Le Sénat a en outre modifié l'article 14 relatif à l'expérimentation par les collectivités d'un tarif social de l'eau. Il reporte au 31 décembre 2014 la date limite de transmission de la demande d'expérimentation, et non plus au 31 décembre 2013. Ceci, pour permettre aux équipes municipales issues des prochaines élections d'engager l'expérimentation si elles le souhaitent, selon l'explication de Michel Teston (PS, Ardèche), rapporteur pour avis de la commission du développement durable. Dès lors, le calendrier global est reporté d'un an : le Comité national de l'eau, chargé du suivi et de l'évaluation de l'expérimentation, remettra au gouvernement, "avant la fin de l'année 2015, un rapport décrivant les actions engagées dans le cadre de l'expérimentation et, avant la fin de l'année 2017, un rapport d'évaluation et de proposition, un rapport intermédiaire étant remis avant la fin de l'année 2016".
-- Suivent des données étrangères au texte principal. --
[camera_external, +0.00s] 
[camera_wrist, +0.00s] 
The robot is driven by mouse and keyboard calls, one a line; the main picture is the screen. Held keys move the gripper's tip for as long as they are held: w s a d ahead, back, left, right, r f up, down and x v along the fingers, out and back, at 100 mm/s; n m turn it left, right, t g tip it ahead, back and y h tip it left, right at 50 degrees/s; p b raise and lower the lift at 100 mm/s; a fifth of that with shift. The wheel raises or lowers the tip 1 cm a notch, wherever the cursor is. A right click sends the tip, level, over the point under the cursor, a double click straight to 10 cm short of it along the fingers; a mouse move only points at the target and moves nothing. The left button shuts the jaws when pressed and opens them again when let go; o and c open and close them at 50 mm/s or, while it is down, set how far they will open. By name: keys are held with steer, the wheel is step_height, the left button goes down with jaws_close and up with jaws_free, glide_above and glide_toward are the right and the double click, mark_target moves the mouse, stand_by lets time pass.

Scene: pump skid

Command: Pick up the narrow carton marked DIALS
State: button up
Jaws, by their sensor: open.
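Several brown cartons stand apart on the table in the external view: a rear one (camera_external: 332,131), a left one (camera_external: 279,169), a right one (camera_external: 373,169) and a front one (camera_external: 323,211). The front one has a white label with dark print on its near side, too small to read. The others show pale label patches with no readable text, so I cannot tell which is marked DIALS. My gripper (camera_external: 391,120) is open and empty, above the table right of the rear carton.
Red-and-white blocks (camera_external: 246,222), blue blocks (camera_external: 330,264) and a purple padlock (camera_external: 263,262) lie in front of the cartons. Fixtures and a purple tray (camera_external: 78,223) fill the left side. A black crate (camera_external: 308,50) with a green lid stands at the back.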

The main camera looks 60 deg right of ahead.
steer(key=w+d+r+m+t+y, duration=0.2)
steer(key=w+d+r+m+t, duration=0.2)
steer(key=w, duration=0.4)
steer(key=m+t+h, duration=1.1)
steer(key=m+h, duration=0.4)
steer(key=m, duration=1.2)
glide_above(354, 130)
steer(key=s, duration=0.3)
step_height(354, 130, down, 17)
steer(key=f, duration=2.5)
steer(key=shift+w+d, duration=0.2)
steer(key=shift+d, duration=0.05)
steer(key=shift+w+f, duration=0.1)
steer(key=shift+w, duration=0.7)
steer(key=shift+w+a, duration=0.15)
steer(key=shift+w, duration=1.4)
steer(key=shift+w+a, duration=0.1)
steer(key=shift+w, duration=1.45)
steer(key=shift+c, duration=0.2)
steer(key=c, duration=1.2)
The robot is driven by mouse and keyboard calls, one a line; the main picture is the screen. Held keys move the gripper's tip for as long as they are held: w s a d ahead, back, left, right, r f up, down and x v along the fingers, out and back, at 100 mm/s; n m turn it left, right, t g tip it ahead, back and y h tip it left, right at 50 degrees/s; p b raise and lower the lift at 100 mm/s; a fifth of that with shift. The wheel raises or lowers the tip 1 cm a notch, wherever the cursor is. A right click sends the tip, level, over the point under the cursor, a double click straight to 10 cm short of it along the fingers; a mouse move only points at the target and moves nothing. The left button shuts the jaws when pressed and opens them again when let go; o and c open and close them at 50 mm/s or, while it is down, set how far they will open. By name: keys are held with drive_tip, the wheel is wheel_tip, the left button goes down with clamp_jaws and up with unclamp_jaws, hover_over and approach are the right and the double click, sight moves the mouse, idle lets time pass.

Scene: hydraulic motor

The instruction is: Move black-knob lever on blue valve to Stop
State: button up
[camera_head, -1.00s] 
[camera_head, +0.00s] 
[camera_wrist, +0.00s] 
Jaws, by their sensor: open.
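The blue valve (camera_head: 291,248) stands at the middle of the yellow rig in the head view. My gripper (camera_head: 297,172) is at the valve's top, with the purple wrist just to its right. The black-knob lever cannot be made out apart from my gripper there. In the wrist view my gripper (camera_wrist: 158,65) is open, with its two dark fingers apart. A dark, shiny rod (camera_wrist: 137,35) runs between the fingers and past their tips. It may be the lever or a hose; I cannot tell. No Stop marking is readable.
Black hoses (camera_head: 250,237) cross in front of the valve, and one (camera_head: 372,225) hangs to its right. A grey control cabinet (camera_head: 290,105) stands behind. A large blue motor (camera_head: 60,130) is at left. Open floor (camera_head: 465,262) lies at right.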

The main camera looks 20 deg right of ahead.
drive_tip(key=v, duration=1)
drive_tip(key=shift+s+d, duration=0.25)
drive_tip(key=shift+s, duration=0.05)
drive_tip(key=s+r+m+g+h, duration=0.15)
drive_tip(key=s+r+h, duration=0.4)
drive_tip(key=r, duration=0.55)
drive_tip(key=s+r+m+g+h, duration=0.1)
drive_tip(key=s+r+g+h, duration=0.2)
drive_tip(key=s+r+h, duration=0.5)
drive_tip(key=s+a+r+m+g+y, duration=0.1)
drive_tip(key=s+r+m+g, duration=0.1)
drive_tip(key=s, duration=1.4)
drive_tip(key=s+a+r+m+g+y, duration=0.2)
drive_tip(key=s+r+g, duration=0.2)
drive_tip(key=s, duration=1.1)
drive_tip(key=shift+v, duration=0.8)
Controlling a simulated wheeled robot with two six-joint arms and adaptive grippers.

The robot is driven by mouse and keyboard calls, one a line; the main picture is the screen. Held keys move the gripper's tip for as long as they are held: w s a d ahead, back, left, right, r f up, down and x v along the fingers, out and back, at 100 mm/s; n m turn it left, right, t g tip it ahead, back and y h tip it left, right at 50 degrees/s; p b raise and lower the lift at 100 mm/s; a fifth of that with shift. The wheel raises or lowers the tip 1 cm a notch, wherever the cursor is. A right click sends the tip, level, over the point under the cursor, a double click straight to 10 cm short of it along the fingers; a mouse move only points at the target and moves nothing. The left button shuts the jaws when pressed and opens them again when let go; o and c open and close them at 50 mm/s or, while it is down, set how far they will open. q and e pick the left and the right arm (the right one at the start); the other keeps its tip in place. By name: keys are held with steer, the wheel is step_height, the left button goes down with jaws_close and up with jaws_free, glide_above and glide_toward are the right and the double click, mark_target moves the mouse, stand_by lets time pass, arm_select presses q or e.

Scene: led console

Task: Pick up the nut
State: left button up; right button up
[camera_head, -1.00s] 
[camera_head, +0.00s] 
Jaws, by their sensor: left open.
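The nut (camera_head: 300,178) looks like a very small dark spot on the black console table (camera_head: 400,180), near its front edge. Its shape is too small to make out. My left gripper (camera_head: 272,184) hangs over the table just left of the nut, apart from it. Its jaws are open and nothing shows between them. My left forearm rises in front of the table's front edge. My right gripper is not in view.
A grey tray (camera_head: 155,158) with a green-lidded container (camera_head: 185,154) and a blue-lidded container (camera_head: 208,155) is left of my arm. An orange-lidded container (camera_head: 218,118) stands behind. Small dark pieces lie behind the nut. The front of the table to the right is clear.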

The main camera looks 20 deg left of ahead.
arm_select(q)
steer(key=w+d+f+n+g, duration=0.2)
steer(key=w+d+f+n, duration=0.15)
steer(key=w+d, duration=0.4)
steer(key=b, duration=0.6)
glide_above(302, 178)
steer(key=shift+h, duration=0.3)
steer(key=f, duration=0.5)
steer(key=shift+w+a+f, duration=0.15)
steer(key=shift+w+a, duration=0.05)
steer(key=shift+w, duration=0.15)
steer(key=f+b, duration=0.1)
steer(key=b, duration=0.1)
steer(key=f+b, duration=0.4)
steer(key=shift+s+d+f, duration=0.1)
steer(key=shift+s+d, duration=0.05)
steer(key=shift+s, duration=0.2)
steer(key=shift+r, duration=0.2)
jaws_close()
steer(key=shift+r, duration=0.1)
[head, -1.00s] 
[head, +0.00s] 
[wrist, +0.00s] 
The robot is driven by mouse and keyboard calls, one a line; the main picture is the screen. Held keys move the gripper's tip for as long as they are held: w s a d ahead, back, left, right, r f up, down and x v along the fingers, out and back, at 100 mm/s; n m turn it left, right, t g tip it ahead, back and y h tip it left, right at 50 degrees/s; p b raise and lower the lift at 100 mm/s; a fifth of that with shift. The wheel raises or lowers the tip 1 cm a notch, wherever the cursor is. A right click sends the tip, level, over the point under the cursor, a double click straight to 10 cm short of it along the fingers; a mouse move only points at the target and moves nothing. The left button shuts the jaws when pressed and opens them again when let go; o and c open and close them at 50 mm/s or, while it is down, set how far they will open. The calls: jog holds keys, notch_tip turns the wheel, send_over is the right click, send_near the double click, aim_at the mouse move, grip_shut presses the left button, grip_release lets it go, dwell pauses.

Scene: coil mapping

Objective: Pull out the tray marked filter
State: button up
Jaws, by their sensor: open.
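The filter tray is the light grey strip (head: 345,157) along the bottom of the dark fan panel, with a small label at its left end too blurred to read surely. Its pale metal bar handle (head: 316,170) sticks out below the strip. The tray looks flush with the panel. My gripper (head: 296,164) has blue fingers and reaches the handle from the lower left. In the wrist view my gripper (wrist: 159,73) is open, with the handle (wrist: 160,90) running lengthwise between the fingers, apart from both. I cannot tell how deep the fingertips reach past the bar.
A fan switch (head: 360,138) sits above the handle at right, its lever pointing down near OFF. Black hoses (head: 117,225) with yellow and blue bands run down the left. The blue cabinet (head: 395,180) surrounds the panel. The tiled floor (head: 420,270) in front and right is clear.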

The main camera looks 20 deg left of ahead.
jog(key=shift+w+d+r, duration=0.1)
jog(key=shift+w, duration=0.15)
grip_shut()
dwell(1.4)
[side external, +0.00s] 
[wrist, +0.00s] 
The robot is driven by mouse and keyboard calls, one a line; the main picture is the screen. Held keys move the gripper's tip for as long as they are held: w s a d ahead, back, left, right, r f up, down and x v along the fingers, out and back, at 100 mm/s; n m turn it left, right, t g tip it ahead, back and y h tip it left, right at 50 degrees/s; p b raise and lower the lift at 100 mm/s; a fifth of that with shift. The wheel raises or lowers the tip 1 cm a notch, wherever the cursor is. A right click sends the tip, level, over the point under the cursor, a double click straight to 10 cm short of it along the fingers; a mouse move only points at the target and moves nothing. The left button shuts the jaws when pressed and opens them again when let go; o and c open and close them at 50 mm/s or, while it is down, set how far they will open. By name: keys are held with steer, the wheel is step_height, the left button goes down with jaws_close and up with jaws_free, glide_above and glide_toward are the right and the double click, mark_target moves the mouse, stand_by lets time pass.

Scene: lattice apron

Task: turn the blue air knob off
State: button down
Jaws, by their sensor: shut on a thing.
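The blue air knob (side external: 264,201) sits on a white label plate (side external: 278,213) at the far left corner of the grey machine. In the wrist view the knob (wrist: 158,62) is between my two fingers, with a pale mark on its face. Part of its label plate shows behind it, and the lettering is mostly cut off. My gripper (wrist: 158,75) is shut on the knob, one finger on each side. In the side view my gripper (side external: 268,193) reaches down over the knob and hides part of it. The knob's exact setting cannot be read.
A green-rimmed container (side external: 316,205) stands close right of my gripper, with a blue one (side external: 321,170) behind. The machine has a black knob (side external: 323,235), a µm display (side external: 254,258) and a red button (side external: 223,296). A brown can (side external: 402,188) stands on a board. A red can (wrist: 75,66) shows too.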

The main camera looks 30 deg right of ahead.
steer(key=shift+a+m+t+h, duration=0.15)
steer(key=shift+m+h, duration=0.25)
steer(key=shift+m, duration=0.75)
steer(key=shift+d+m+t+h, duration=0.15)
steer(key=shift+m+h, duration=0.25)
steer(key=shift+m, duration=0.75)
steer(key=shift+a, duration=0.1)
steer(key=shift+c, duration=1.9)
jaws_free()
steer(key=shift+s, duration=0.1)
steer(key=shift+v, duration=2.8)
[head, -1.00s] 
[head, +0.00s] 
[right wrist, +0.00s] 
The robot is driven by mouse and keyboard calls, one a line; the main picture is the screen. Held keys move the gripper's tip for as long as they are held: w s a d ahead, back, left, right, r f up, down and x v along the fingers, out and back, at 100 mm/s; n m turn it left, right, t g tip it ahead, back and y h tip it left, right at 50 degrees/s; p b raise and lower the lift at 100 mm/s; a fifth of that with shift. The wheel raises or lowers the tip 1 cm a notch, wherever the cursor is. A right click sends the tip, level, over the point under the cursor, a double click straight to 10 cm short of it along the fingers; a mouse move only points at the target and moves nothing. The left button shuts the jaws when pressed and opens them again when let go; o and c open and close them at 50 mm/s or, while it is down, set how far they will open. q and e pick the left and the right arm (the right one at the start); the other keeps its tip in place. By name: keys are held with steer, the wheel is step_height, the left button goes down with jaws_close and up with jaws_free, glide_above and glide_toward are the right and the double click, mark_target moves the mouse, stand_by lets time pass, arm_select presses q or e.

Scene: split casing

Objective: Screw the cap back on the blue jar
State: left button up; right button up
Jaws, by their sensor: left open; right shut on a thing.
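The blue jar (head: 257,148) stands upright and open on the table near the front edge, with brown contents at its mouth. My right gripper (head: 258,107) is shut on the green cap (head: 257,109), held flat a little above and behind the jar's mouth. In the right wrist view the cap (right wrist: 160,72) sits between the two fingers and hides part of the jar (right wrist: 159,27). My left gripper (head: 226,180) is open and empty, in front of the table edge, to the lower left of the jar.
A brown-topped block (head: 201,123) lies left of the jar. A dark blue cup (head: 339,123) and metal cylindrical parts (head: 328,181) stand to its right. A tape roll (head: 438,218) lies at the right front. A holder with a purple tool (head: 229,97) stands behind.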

Les sénateurs ont aussi décidé que les collectivités pourront instaurer un tarif progressif pouvant inclure "des premières tranches de consommation gratuite", et non plus une seule tranche. Pour l'auteur de l'amendement, Philippe Kaltenbach (PS, Hauts-de-Seine), il s'agit ainsi de ne pas exclure les " familles nombreuses qui peuvent être en situation très fragile".
Enfin, Hervé Marseille (UMP, Hauts-de-Seine) et Christian Cambon (UMP, Val-de-Marne), ont créé une nouvelle obligation pour les collectivités locales mettant en place une expérimentation. Elles devront évaluer cette dernière "au sein du rapport annuel sur le prix et la qualité du service public de l'eau potable […] en établissant une partie chiffrant les coûts de gestion rendus nécessaires par la mise en œuvre du dispositif d'aide sociale, afin de les comparer au volume d'aides apportées". Un arrêté interministériel du ministre de l'Economie et du ministre de l'Ecologie "fixe les postes de coûts devant figurer dans ce chiffrage", précise l'amendement.